History of Runway Grooving
With the innovation of larger aircraft in the 1960’s, hydroplaning was becoming a more prominent problem. In order to combat this dangerous landing issue, NASA launched an intensive research program at its Langley Research Center to prevent plane tires from rolling or sliding across waterlogged pavement, potentially leading to planes being lifted away.
These researchers found that cutting slim grooves in the concrete created thin passages by which excess water follows and is run away from the runways. In this way, the risk of hydroplaning was reduced and planes were able to navigate wet runways more safely. By 1967, the Federal Aviation Administration’s and NASA’s efforts to improve safety resulted in grooving becoming a standard.

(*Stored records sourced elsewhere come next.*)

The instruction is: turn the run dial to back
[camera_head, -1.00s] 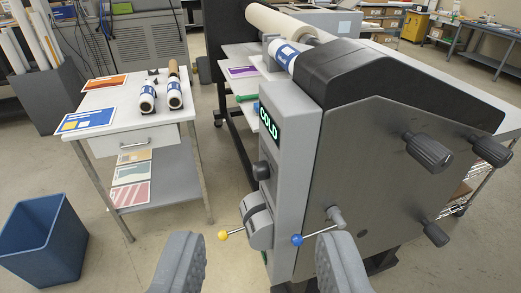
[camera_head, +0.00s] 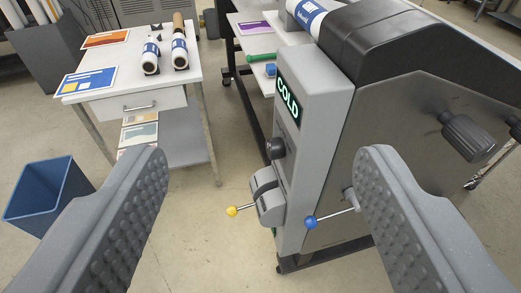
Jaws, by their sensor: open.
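The laminator's grey control post (camera_head: 322,118) stands right of centre, with a lit green "COLD" display (camera_head: 289,99). Below the display is a round black knob (camera_head: 275,149). Under that sits a grey rounded housing (camera_head: 267,196) with a yellow-ball lever (camera_head: 232,211) pointing left. A blue-ball lever (camera_head: 310,222) sticks out from the machine's side. No label shows which of these is the run dial. My gripper (camera_head: 262,160) is open and empty, its two ridged fingers wide apart. The knob and both levers appear between the fingers, with no visible contact.
A white side table (camera_head: 98,98) with rolls and printed sheets stands at left. A blue bin (camera_head: 40,190) is on the floor at far left. The laminator's black-and-grey body (camera_head: 430,135) fills the right. Floor is clear between table and machine.

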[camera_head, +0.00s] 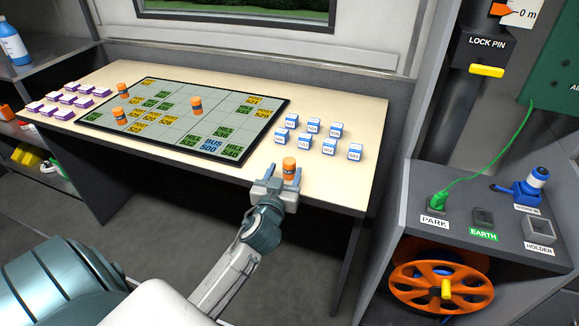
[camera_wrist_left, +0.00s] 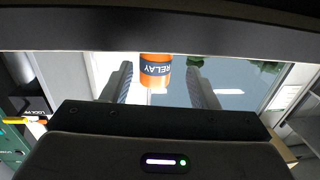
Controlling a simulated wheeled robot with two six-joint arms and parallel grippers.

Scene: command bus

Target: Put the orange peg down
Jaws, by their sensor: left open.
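An orange peg (camera_head: 289,168) with a dark band stands upright near the front edge of the beige table (camera_head: 345,110). My left gripper (camera_head: 276,180) is at the peg, with its fingers open. In the left wrist view the peg (camera_wrist_left: 156,72), with its band reading RELAY, shows between the two open fingers (camera_wrist_left: 160,85), with a gap on each side. The peg's bottom is hidden by the gripper in the head view, so its contact with the table cannot be seen. My right gripper is not in view.
Blue-and-white numbered blocks (camera_head: 327,147) stand just behind the peg. A gridded board (camera_head: 175,127) with several orange pegs (camera_head: 196,106) lies to the left, with purple-and-white blocks (camera_head: 64,114) beyond it. A grey cabinet with a blue plug (camera_head: 534,183) stands at right.

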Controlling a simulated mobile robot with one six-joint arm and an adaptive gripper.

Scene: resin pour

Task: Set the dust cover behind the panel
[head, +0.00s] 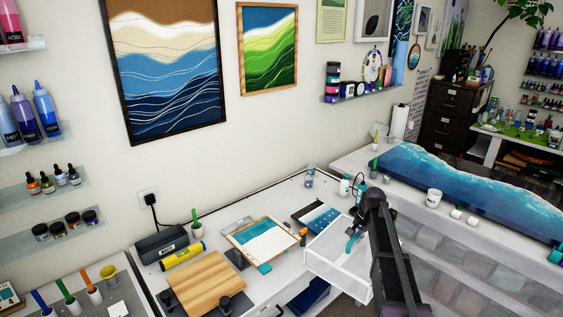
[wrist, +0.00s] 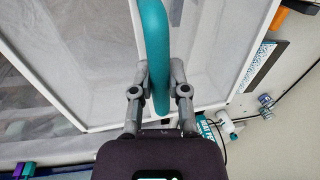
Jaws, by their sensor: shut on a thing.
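The dust cover is a white-framed box with translucent sides (head: 335,262) and a teal handle. In the head view it is at the table's right front, tilted and seemingly held up over the edge. My gripper (wrist: 158,72) is shut on the teal handle (wrist: 155,35), and the cover's pale sheet (wrist: 90,50) fills much of the wrist view. A panel with teal, white and sand bands (head: 262,240) lies on the table left of the cover. A smaller blue panel with white dots (head: 319,216) lies just behind the cover. I cannot tell which panel is meant.
A wooden board (head: 207,284), a dark case (head: 161,243) and a yellow roll (head: 182,256) stand at the left. A bottle (head: 344,187) and jars (head: 310,177) stand at the back. A long blue resin piece (head: 455,185) lies on the right bench. Bare tabletop shows behind the panels.

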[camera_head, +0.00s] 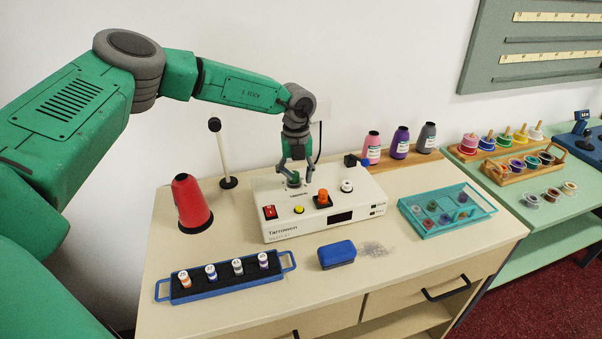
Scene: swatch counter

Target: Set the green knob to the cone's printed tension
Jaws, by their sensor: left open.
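The green knob (294,181) sits on the top of the white Tarrowen machine (330,211), near its back left. My left gripper (293,177) points down at it, open, with its fingers to either side of the knob; I cannot tell whether they touch it. The fingers partly cover the knob, and its setting is too small to read. A red cone (190,203) stands left of the machine, with no readable print. Pink (372,150), purple (400,144) and grey (427,138) cones with labels too small to read stand behind on the right. My right gripper is out of view.
On the machine are a red switch (270,212), yellow button (298,210), orange knob (323,197) and white knob (347,186). In front lie a blue vial rack (215,292) and blue block (337,254). A teal tray (446,232) stands right; a thin post (222,150) stands behind left.

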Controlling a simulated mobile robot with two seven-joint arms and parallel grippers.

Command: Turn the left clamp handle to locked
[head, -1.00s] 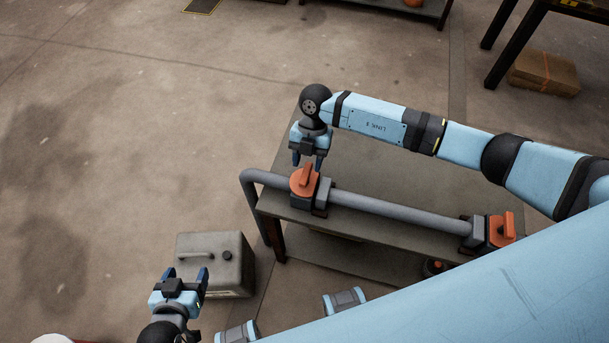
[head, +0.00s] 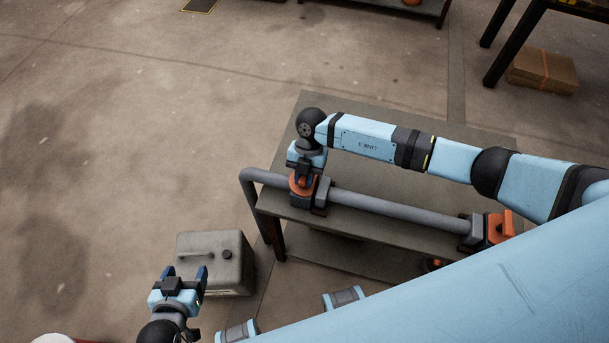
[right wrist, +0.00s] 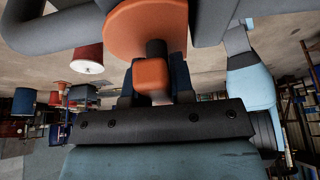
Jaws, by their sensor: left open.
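The left clamp (head: 321,193) sits at the left end of the grey pipe on the table. Its orange handle (head: 301,189) is mostly hidden by my right gripper in the head view. My right gripper (head: 303,177) points down over it. In the right wrist view the orange handle (right wrist: 152,78) stands between the dark blue fingers, one on each side; whether they touch it is unclear. The right clamp's orange handle (head: 506,222) is at the pipe's other end. My left gripper (head: 187,271) is open and empty at the lower left, away from the table.
The grey pipe (head: 400,212) runs along the table (head: 390,180) and bends down at its left end. A grey canister (head: 228,255) stands on the floor beside my left gripper. A cardboard box (head: 542,72) lies at the upper right. The floor at left is clear.

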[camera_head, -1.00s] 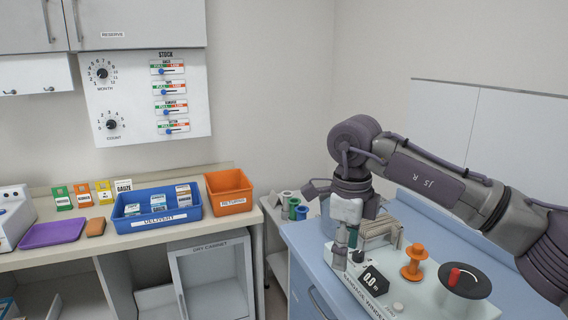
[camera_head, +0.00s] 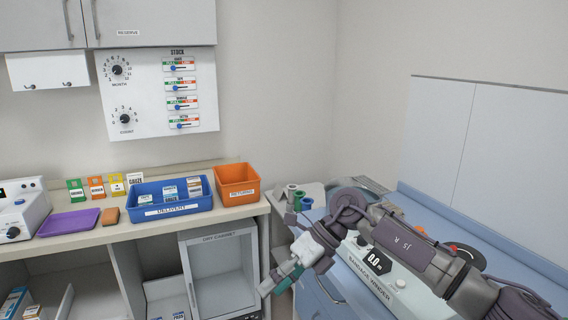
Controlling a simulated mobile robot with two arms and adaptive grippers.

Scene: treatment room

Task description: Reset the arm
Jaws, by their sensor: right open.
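My right arm reaches in from the right across the blue cabinet top. My right gripper (camera_head: 281,279) is open, with nothing seen between its fingers. It points down and left, in front of the gap between the counter and the blue cabinet. My left gripper is not in view. Behind my right arm stands the bandage winder (camera_head: 350,262), a pale machine with a display reading 0.0. Its red-and-black knob is partly hidden by my arm, and its orange spool is hidden.
On the left counter are a blue delivery bin (camera_head: 165,213) with packets, an orange returns bin (camera_head: 240,196) and a purple tray (camera_head: 69,222). The dry cabinet (camera_head: 222,280) stands below. Colored rolls (camera_head: 306,203) sit on a low stand at the corner. The wall holds a stock panel (camera_head: 158,95).

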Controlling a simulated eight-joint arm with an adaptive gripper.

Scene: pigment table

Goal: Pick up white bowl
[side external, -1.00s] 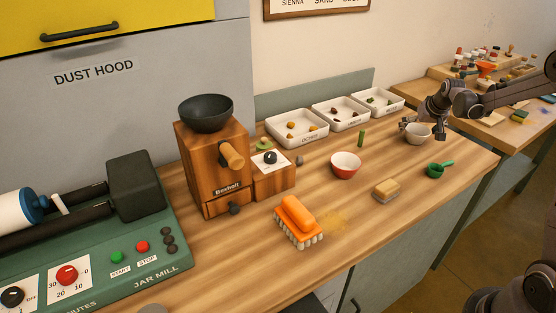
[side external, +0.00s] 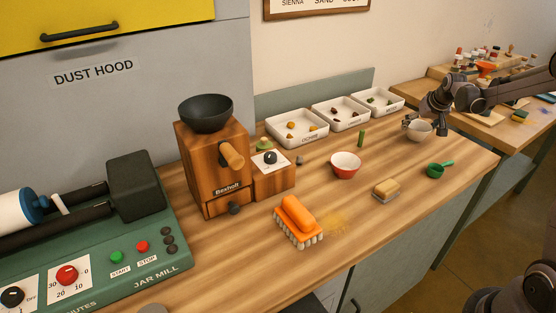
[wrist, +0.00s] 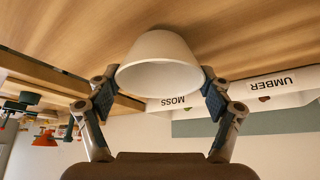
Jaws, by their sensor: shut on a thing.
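The white bowl (side external: 418,130) is at the right end of the wooden table, in front of the moss tray. My gripper (side external: 409,125) is shut on it from the left and back. In the wrist view, the white bowl (wrist: 160,62) sits between the two fingers of my gripper (wrist: 160,90), one on each side of its wall. Whether its base is clear of the table is hard to tell.
White trays (side external: 377,102) stand along the back. A red bowl with a white inside (side external: 345,165), a green scoop (side external: 437,170), a sponge (side external: 386,190) and an orange brush (side external: 298,222) lie on the table. A wooden mill (side external: 213,165) stands left. The front right is fairly clear.

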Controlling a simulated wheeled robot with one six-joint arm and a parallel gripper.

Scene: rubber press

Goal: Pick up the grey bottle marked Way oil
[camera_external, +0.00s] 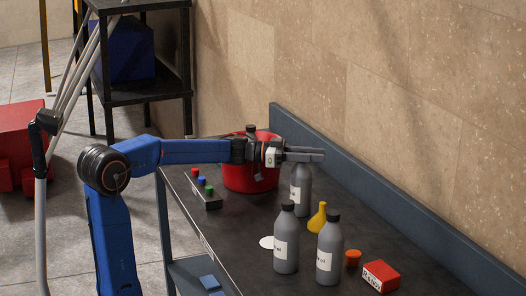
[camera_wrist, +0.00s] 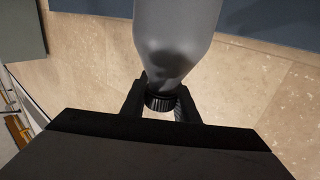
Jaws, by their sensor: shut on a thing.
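A grey bottle (camera_external: 301,187) with a white label is upright under my gripper (camera_external: 318,155), in front of the red pot. My gripper is shut on the bottle's neck, just by its black cap. In the wrist view the fingers (camera_wrist: 162,104) sit on either side of the cap, and the grey body (camera_wrist: 178,25) fills the top middle. The label's words cannot be read here. I cannot tell whether its base touches the table. Two similar grey bottles stand nearer, one at left (camera_external: 286,245) and one at right (camera_external: 330,250); their labels are only partly legible.
A red pot (camera_external: 250,176) stands just behind the arm on the dark workbench (camera_external: 237,235). A yellow funnel (camera_external: 317,220), an orange cap (camera_external: 353,258) and a red box (camera_external: 381,276) lie to the right. A button block (camera_external: 206,192) and a white disc (camera_external: 267,242) lie left.

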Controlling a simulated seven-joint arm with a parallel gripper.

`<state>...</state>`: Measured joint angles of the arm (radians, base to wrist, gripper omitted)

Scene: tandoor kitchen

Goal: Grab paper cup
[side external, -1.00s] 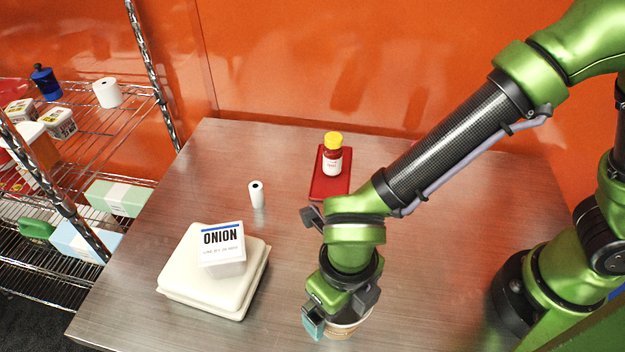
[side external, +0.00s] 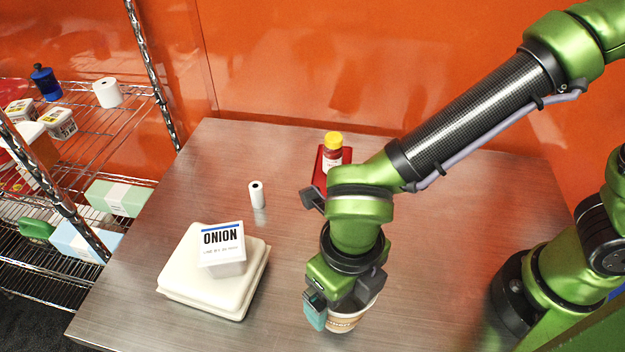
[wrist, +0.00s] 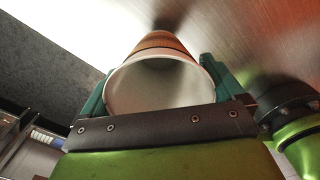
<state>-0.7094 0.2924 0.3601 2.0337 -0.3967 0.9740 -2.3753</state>
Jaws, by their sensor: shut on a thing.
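The paper cup (side external: 345,319) is white with a brown sleeve. In the side external view it is at the near edge of the steel table, partly hidden by my gripper (side external: 335,312). In the wrist view the cup (wrist: 160,85) shows its open white mouth toward the camera, and it looks empty. The teal fingers of my gripper (wrist: 160,90) are on either side of it, shut on the cup. I cannot tell for sure whether the cup's base is clear of the table.
A cream clamshell box (side external: 180,285) with an onion carton (side external: 222,250) on it stands left of my gripper. A small white roll (side external: 257,195) stands behind. A yellow-capped jar (side external: 333,150) is on a red tray (side external: 319,178). A wire rack (side external: 110,150) is at left.

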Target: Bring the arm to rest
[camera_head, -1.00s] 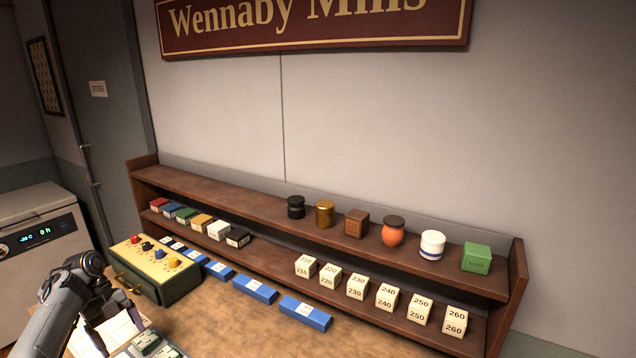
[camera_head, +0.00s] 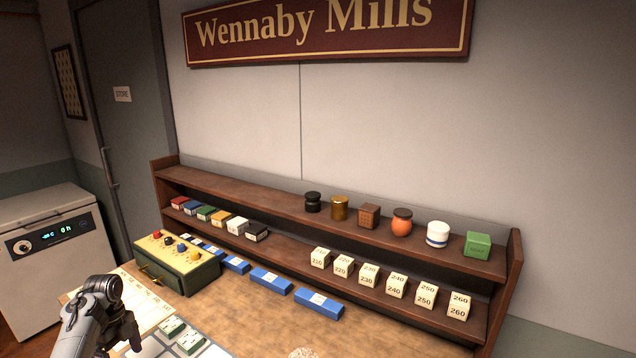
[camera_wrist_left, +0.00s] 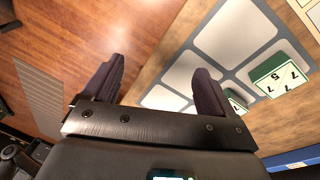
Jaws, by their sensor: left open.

Benefits of Runway Grooving
- Reduces hydroplaning, both dynamic (standing water) as well as viscous (wet pavement with or without standing water).
- Maintains a higher level of contact between tires and pavement under weather conditions causing wet pavement.
- Allows for ample direction and breaking control of the aircraft when landing
- Transverse grooving allows for slight drainage of water, though not complete drainage
- Friction is provided by pavement texture
- Grooves cause water to fall through, minimizing water on top and allowing tires to grip the pavement.
- Worn down aircraft tires brake better on a grooved runway than new tires would on a non-grooved runway on wet pavement.